- [DATASET RECORDS]
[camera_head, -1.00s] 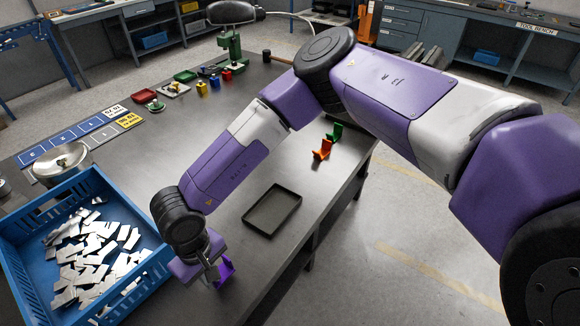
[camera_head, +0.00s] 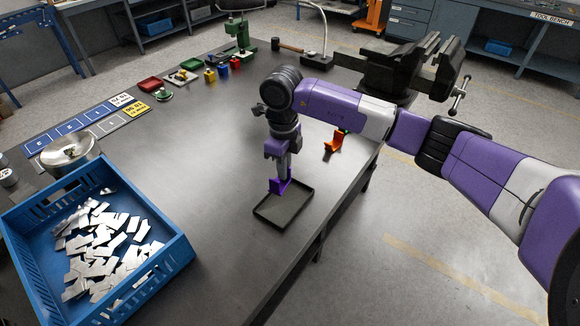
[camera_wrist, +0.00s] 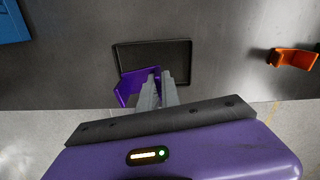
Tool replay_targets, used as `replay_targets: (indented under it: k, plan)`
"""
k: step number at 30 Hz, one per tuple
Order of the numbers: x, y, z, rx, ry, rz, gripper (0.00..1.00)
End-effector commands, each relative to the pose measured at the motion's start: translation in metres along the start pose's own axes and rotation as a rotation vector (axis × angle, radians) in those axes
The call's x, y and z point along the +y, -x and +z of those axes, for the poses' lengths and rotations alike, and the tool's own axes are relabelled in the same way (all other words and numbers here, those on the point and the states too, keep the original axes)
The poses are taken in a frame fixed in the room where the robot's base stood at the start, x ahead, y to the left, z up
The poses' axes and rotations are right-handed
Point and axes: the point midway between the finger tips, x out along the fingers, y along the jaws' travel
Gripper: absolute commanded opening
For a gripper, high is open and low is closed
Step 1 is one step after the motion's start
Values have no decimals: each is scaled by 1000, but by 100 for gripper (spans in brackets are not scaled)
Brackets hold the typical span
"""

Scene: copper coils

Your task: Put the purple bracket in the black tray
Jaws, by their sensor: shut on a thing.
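The purple bracket (camera_head: 281,187) is held between the fingers of my gripper (camera_head: 281,176), which is shut on it. In the head view it overlaps the back-left part of the black tray (camera_head: 285,211). In the wrist view the bracket (camera_wrist: 130,86) covers the near-left corner of the tray (camera_wrist: 152,54), and part of it extends past the rim. It appears to be at or above the tray; I cannot tell the exact gap. The visible floor of the tray is empty.
An orange bracket (camera_head: 334,142) stands right of the tray, with a green piece partly hidden behind my arm. A blue crate (camera_head: 176,262) of metal pieces stands at the left. A vise (camera_head: 412,68) is at the back right.

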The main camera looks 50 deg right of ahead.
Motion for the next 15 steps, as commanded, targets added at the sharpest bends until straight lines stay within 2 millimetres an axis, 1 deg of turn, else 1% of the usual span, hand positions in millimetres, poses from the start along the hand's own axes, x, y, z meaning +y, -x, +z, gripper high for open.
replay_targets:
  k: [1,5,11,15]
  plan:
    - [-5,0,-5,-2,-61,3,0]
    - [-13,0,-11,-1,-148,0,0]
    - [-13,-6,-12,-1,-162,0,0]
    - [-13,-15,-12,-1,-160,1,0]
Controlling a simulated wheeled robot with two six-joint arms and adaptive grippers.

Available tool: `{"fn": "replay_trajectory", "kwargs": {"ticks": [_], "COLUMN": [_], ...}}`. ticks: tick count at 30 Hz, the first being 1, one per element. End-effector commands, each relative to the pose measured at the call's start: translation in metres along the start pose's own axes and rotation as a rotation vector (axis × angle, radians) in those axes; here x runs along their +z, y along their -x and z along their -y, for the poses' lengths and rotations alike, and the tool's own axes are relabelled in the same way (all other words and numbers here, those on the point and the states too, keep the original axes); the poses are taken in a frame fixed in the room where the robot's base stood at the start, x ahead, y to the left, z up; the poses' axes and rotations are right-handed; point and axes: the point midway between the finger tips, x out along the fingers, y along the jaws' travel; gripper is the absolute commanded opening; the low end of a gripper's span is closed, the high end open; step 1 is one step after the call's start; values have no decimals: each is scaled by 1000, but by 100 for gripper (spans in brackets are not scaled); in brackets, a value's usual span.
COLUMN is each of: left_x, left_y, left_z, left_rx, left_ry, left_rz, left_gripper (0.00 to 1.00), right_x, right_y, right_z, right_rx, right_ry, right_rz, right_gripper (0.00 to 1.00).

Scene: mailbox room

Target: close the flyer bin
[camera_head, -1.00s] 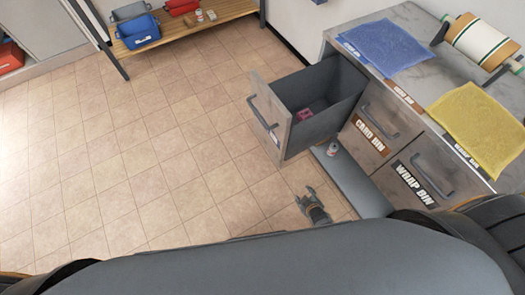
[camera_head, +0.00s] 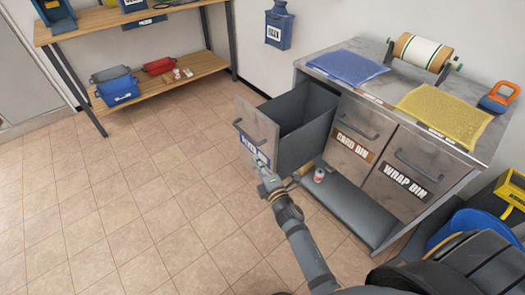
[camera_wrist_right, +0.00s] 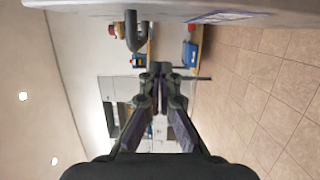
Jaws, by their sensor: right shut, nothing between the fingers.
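The flyer bin (camera_head: 304,122) is the grey drawer at the left end of the cabinet, and it is pulled well out. Its front panel (camera_head: 258,122) faces left, with a dark handle (camera_head: 247,134) and a blue and white label partly hidden by my gripper. My right gripper (camera_head: 259,161) is shut and empty, at the lower part of this front panel; whether it touches cannot be told. In the right wrist view, its fingers (camera_wrist_right: 160,76) are together, with the panel (camera_wrist_right: 210,12) along the top edge and the handle (camera_wrist_right: 132,32) beyond. My left gripper is not in view.
The card bin (camera_head: 354,134) and wrap bin (camera_head: 410,173) are closed beside it. A small can (camera_head: 319,175) stands on the low shelf (camera_head: 352,200) below. The tiled floor (camera_head: 150,205) to the left is clear. A wooden shelf unit (camera_head: 165,84) stands at the back left.

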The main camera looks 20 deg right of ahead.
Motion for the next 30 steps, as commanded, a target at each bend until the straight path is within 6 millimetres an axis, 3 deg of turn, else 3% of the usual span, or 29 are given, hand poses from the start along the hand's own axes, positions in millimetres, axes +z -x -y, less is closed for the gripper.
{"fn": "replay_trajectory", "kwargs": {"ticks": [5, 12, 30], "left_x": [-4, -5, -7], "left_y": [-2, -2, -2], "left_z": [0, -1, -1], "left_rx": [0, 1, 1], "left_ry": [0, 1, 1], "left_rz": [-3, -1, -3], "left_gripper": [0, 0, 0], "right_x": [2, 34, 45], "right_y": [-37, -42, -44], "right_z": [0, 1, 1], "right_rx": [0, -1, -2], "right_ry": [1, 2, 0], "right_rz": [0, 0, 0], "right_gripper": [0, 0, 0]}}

- [WRITTEN REQUEST]
Leaving aside the images, write out the entries above word for word.

- [RIGHT ANSWER]
[camera_head, -1.00s] 
[camera_head, +0.00s] 
[camera_wrist, +0.00s] 
Tool replay_targets, used as `replay_targets: (indented under it: k, plan)`
"""
k: step number at 30 Hz, one per tuple
Order of the numbers: x, y, z, rx, ry, rz, gripper (0.00..1.00)
End-effector commands, each relative to the pose measured at the motion's start: translation in metres along the start pose's own axes and rotation as a rotation vector (axis × angle, radians) in those axes
The call's x, y and z point along the +y, -x and +z of those axes, for the poses' lengths and rotations alike, and the tool's own axes are relabelled in the same way (all other words and numbers here, those on the point and the states too, keep the original axes)
The poses are taken in a frame fixed in the room where the robot's base stood at the start, x ahead, y to the left, z up
The poses' axes and rotations are right-handed
Point and axes: the point midway between the finger tips, x out along the fingers, y along the jaws' travel
Gripper: absolute commanded opening
For a gripper, high is open and low is closed
Step 1 is one step after the motion's start
Values have no decimals: each is scaled by 1000, but by 100 for gripper (spans in brackets are not scaled)
Brackets hold the typical span
"""

Scene: copper coils

Your task: Put the purple bracket in the black tray
Jaws, by their sensor: shut on a thing.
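The purple bracket (camera_head: 281,187) is held between the fingers of my gripper (camera_head: 281,176), which is shut on it. In the head view it overlaps the back-left part of the black tray (camera_head: 285,211). In the wrist view the bracket (camera_wrist: 130,86) covers the near-left corner of the tray (camera_wrist: 152,54), and part of it extends past the rim. It appears to be at or above the tray; I cannot tell the exact gap. The visible floor of the tray is empty.
An orange bracket (camera_head: 334,142) stands right of the tray, with a green piece partly hidden behind my arm. A blue crate (camera_head: 176,262) of metal pieces stands at the left. A vise (camera_head: 412,68) is at the back right.

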The main camera looks 50 deg right of ahead.
Motion for the next 15 steps, as commanded, targets added at the sharpest bends until straight lines stay within 2 millimetres an axis, 1 deg of turn, else 1% of the usual span, hand positions in millimetres, poses from the start along the hand's own axes, x, y, z meaning +y, -x, +z, gripper high for open.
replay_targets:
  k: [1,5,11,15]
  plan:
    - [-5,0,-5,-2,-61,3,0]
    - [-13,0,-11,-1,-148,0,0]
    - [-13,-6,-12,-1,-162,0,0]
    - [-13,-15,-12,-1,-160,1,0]
Controlling a simulated wheeled robot with two six-joint arms and adaptive grippers.

Available tool: `{"fn": "replay_trajectory", "kwargs": {"ticks": [_], "COLUMN": [_], ...}}`. ticks: tick count at 30 Hz, the first being 1, one per element. End-effector commands, each relative to the pose measured at the call's start: translation in metres along the start pose's own axes and rotation as a rotation vector (axis × angle, radians) in those axes; here x runs along their +z, y along their -x and z along their -y, for the poses' lengths and rotations alike, and the tool's own axes are relabelled in the same way (all other words and numbers here, those on the point and the states too, keep the original axes); the poses are taken in a frame fixed in the room where the robot's base stood at the start, x ahead, y to the left, z up; the poses' axes and rotations are right-handed; point and axes: the point midway between the finger tips, x out along the fingers, y along the jaws' travel; gripper is the absolute commanded opening; the low end of a gripper's span is closed, the high end open; step 1 is one step after the call's start; values have no decimals: each is scaled by 1000, but by 100 for gripper (spans in brackets are not scaled); in brackets, a value's usual span.
COLUMN is each of: left_x, left_y, left_z, left_rx, left_ry, left_rz, left_gripper (0.00 to 1.00), right_x, right_y, right_z, right_rx, right_ry, right_rz, right_gripper (0.00 to 1.00).

Scene: mailbox room

Target: close the flyer bin
[camera_head, -1.00s] 
[camera_head, +0.00s] 
[camera_wrist_right, +0.00s] 
Jaws, by their sensor: right shut, nothing between the fingers.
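The flyer bin (camera_head: 304,122) is the grey drawer at the left end of the cabinet, and it is pulled well out. Its front panel (camera_head: 258,122) faces left, with a dark handle (camera_head: 247,134) and a blue and white label partly hidden by my gripper. My right gripper (camera_head: 259,161) is shut and empty, at the lower part of this front panel; whether it touches cannot be told. In the right wrist view, its fingers (camera_wrist_right: 160,76) are together, with the panel (camera_wrist_right: 210,12) along the top edge and the handle (camera_wrist_right: 132,32) beyond. My left gripper is not in view.
The card bin (camera_head: 354,134) and wrap bin (camera_head: 410,173) are closed beside it. A small can (camera_head: 319,175) stands on the low shelf (camera_head: 352,200) below. The tiled floor (camera_head: 150,205) to the left is clear. A wooden shelf unit (camera_head: 165,84) stands at the back left.

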The main camera looks 20 deg right of ahead.
Motion for the next 30 steps, as commanded, a target at each bend until the straight path is within 6 millimetres an axis, 3 deg of turn, else 3% of the usual span, or 29 are given, hand poses from the start along the hand's own axes, positions in millimetres, axes +z -x -y, less is closed for the gripper.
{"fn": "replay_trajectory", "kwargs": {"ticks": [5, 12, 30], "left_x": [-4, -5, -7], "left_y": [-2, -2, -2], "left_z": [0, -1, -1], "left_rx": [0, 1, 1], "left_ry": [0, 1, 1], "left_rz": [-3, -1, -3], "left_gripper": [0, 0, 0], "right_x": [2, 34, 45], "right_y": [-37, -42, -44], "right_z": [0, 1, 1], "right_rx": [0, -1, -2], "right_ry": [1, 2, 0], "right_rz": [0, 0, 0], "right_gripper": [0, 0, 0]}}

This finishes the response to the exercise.